§ **THE TASK**
Copy the data precisely, character for character, and leave out every picture.

[Dataset items]
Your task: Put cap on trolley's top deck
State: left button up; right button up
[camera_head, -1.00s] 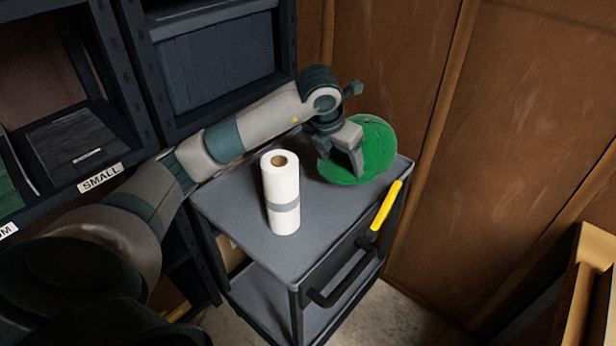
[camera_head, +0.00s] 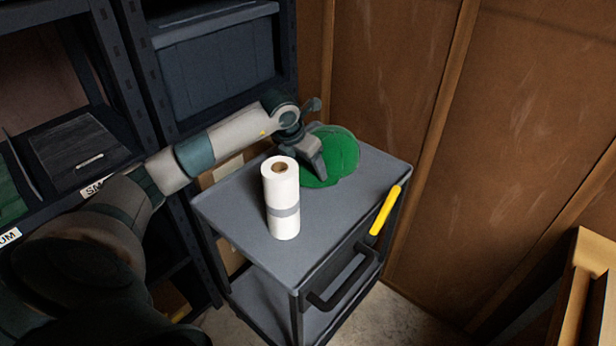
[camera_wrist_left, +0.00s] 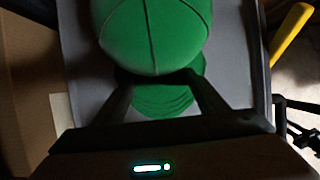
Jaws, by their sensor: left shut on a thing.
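The green cap (camera_head: 337,152) is at the far end of the trolley's grey top deck (camera_head: 335,222), behind the paper roll. My left gripper (camera_head: 318,172) is shut on the cap near its brim. In the left wrist view, the cap's rounded crown (camera_wrist_left: 154,35) lies beyond the fingers, and the ridged brim (camera_wrist_left: 163,97) shows between them (camera_wrist_left: 158,82). The cap is over the deck and looks low, but I cannot tell whether it touches the surface. My right gripper is not in view.
A white paper roll (camera_head: 281,200) stands upright on the deck, close to my left gripper. The trolley has a yellow handle piece (camera_head: 385,211) and a black pull handle (camera_head: 342,283). Dark shelving (camera_head: 215,65) stands behind at left. The deck's front and right are clear.

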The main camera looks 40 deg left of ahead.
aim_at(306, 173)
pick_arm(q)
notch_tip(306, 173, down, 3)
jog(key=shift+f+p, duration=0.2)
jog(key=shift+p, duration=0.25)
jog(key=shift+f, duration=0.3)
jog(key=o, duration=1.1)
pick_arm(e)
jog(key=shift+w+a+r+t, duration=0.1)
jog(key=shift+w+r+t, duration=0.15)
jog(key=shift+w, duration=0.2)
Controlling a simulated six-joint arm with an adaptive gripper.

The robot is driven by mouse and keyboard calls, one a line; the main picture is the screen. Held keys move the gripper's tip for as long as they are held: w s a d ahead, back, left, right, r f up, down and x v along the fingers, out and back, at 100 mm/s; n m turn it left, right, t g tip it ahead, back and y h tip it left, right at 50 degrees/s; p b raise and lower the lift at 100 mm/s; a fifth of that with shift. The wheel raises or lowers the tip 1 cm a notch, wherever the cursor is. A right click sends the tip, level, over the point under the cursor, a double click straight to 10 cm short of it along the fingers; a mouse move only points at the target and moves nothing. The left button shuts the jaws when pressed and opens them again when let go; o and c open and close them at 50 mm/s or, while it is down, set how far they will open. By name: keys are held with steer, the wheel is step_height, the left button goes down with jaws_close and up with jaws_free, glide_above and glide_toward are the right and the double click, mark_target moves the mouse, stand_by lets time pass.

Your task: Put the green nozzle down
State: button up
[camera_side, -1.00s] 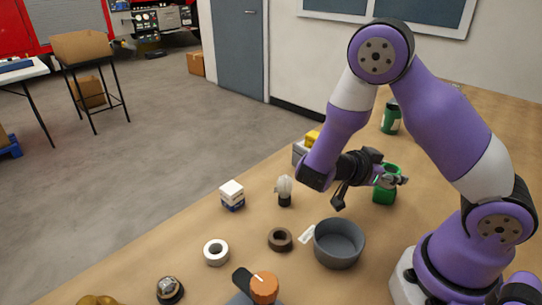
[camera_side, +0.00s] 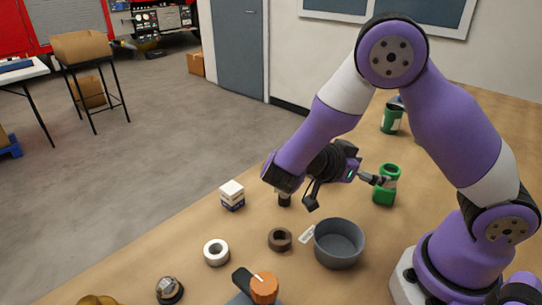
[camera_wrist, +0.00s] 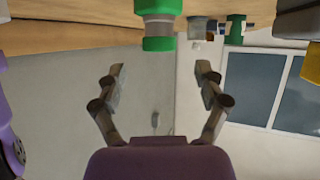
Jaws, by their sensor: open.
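A green piece with a grey middle (camera_side: 386,186) stands upright on the table, right of my gripper (camera_side: 345,193). I cannot tell for sure whether it is the green nozzle or a container. It also shows at the top of the wrist view (camera_wrist: 158,29), which sees the table upside down. My gripper is open, with its fingers wide apart and nothing between them. In the wrist view, the fingertips (camera_wrist: 160,67) are apart from the green piece. In the side view, one finger overlaps its left edge.
A grey pot (camera_side: 339,243) stands below my gripper, with a brown ring (camera_side: 280,239) and white ring (camera_side: 216,252) to its left. A small white box (camera_side: 232,195) stands farther left. Another green can (camera_side: 391,118) stands at the back. An orange-topped item (camera_side: 264,288) is in front.

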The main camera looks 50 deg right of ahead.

§ **OUTPUT FOR THIS TASK**
Your task: Put cap on trolley's top deck
State: left button up; right button up
[camera_head, -1.00s] 
[camera_head, +0.00s] 
[camera_wrist_left, +0.00s] 
Jaws, by their sensor: left shut on a thing.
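The green cap (camera_head: 337,152) is at the far end of the trolley's grey top deck (camera_head: 335,222), behind the paper roll. My left gripper (camera_head: 318,172) is shut on the cap near its brim. In the left wrist view, the cap's rounded crown (camera_wrist_left: 154,35) lies beyond the fingers, and the ridged brim (camera_wrist_left: 163,97) shows between them (camera_wrist_left: 158,82). The cap is over the deck and looks low, but I cannot tell whether it touches the surface. My right gripper is not in view.
A white paper roll (camera_head: 281,200) stands upright on the deck, close to my left gripper. The trolley has a yellow handle piece (camera_head: 385,211) and a black pull handle (camera_head: 342,283). Dark shelving (camera_head: 215,65) stands behind at left. The deck's front and right are clear.

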The main camera looks 40 deg left of ahead.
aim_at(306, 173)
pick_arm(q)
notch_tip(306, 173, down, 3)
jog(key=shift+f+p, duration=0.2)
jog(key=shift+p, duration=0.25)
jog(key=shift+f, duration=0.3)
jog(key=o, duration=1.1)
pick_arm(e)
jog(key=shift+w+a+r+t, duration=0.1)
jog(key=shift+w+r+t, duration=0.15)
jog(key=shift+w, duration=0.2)
Controlling a simulated six-joint arm with an adaptive gripper.

The robot is driven by mouse and keyboard calls, one a line; the main picture is the screen. Held keys move the gripper's tip for as long as they are held: w s a d ahead, back, left, right, r f up, down and x v along the fingers, out and back, at 100 mm/s; n m turn it left, right, t g tip it ahead, back and y h tip it left, right at 50 degrees/s; p b raise and lower the lift at 100 mm/s; a fifth of that with shift. The wheel raises or lowers the tip 1 cm a notch, wherever the cursor is. A right click sends the tip, level, over the point under the cursor, a double click straight to 10 cm short of it along the fingers; a mouse move only points at the target and moves nothing. The left button shuts the jaws when pressed and opens them again when let go; o and c open and close them at 50 mm/s or, while it is down, set how far they will open. By name: keys are held with steer, the wheel is step_height, the left button goes down with jaws_close and up with jaws_free, glide_above and glide_toward are the right and the double click, mark_target moves the mouse, stand_by lets time pass.

Your task: Put the green nozzle down
State: button up
[camera_side, -1.00s] 
[camera_side, +0.00s] 
[camera_wrist, +0.00s] 
Jaws, by their sensor: open.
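A green piece with a grey middle (camera_side: 386,186) stands upright on the table, right of my gripper (camera_side: 345,193). I cannot tell for sure whether it is the green nozzle or a container. It also shows at the top of the wrist view (camera_wrist: 158,29), which sees the table upside down. My gripper is open, with its fingers wide apart and nothing between them. In the wrist view, the fingertips (camera_wrist: 160,67) are apart from the green piece. In the side view, one finger overlaps its left edge.
A grey pot (camera_side: 339,243) stands below my gripper, with a brown ring (camera_side: 280,239) and white ring (camera_side: 216,252) to its left. A small white box (camera_side: 232,195) stands farther left. Another green can (camera_side: 391,118) stands at the back. An orange-topped item (camera_side: 264,288) is in front.

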The main camera looks 50 deg right of ahead.

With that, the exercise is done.